• [DIRECTIONS] Extract the lines that carry the string "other" from the listing.

[begin EXTRACTED INFORMATION]

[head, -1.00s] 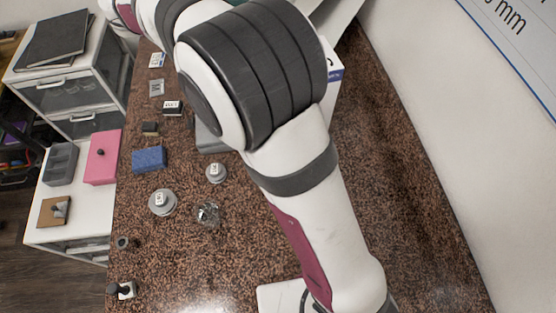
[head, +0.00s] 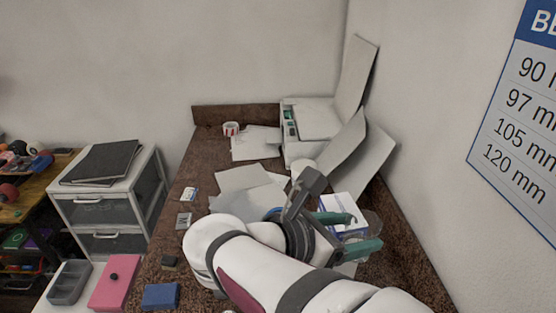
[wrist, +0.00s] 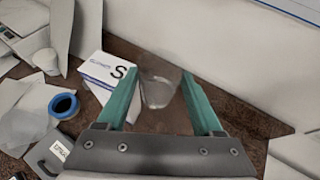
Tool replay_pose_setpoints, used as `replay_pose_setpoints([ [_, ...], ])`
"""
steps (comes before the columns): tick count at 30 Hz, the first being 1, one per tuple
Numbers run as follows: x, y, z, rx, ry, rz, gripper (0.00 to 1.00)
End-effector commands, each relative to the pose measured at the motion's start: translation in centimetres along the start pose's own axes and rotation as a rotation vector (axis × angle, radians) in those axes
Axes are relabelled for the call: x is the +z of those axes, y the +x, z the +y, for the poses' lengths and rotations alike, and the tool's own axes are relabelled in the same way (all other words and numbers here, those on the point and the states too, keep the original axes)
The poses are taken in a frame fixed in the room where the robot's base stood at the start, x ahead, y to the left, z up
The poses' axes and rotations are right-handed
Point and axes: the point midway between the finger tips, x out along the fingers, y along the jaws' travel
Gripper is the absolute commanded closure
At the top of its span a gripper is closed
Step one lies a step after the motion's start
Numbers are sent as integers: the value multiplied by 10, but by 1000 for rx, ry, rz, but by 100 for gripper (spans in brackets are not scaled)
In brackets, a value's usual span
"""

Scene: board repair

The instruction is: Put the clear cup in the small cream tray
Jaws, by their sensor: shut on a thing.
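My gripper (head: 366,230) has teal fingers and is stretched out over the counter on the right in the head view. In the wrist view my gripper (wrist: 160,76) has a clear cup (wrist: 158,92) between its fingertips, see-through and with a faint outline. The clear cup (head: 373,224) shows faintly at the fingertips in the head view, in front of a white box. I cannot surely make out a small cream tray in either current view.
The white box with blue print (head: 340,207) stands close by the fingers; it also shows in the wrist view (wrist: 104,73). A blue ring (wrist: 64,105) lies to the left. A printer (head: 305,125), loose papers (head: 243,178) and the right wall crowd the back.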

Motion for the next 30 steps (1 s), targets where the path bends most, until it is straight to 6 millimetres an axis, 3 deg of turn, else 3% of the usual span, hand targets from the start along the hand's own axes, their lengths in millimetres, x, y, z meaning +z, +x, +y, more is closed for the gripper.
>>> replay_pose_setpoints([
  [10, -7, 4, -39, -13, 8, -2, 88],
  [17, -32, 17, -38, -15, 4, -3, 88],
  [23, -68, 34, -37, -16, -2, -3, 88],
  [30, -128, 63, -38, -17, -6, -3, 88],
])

[end EXTRACTED INFORMATION]
[begin EXTRACTED INFORMATION]

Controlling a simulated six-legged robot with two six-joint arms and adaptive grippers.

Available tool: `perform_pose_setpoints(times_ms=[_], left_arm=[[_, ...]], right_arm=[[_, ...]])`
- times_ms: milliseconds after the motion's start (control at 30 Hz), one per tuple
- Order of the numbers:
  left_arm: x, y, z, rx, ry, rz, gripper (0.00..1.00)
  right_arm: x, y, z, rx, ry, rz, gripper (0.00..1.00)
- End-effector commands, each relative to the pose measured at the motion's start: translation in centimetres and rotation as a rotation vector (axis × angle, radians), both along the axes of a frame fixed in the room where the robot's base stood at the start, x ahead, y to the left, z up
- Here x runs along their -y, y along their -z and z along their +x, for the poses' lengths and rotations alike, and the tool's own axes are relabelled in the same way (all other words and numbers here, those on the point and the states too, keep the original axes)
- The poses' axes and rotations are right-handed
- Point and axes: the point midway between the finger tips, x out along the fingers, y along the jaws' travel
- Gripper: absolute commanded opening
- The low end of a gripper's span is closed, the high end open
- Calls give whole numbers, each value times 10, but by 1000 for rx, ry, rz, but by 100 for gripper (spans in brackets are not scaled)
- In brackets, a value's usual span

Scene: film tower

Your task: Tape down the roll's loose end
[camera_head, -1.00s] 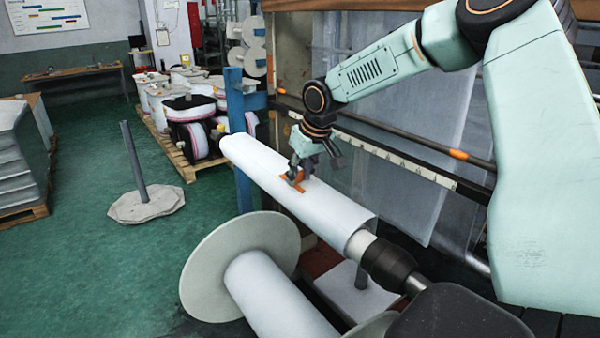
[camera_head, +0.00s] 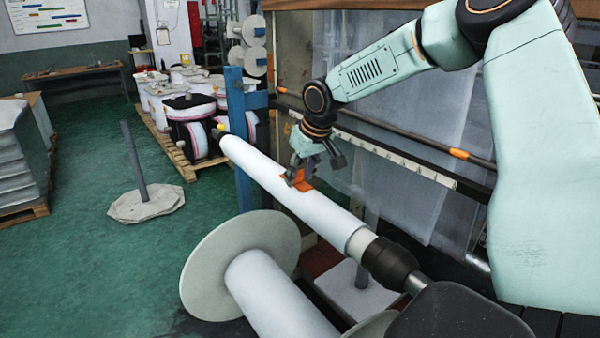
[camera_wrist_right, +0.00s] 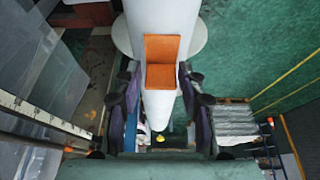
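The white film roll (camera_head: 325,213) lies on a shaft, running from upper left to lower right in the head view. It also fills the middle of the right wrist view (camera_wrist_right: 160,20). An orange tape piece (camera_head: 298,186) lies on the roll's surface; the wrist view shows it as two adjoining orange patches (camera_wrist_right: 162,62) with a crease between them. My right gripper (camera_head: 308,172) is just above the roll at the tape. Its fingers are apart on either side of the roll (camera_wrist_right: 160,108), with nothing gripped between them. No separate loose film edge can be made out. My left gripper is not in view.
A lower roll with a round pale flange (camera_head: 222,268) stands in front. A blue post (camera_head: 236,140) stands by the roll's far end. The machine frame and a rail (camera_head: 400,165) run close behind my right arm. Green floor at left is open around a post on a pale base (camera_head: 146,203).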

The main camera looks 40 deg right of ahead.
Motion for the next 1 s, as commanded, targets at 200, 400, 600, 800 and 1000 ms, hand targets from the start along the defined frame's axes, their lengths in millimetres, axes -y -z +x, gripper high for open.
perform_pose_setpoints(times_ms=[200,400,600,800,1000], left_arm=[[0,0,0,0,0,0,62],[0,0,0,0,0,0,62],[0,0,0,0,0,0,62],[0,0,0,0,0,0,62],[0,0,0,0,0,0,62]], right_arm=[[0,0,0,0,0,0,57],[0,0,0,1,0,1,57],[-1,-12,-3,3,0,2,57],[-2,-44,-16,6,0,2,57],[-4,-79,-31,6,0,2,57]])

[end EXTRACTED INFORMATION]

• [TASK SOLUTION]
Axes are relabelled for the call: x is the +z of those axes, y the +x, z the +y, for the poses' lengths and rotations alike, and the tool's own axes are relabelled in the same way (all other words and numbers here, those on the point and the states too, keep the original axes)
- Here x runs along their -y, y along their -z and z along their +x, for the poses' lengths and rotations alike, and the tool's own axes are relabelled in the same way (all other words and numbers here, those on the point and the states too, keep the original axes)

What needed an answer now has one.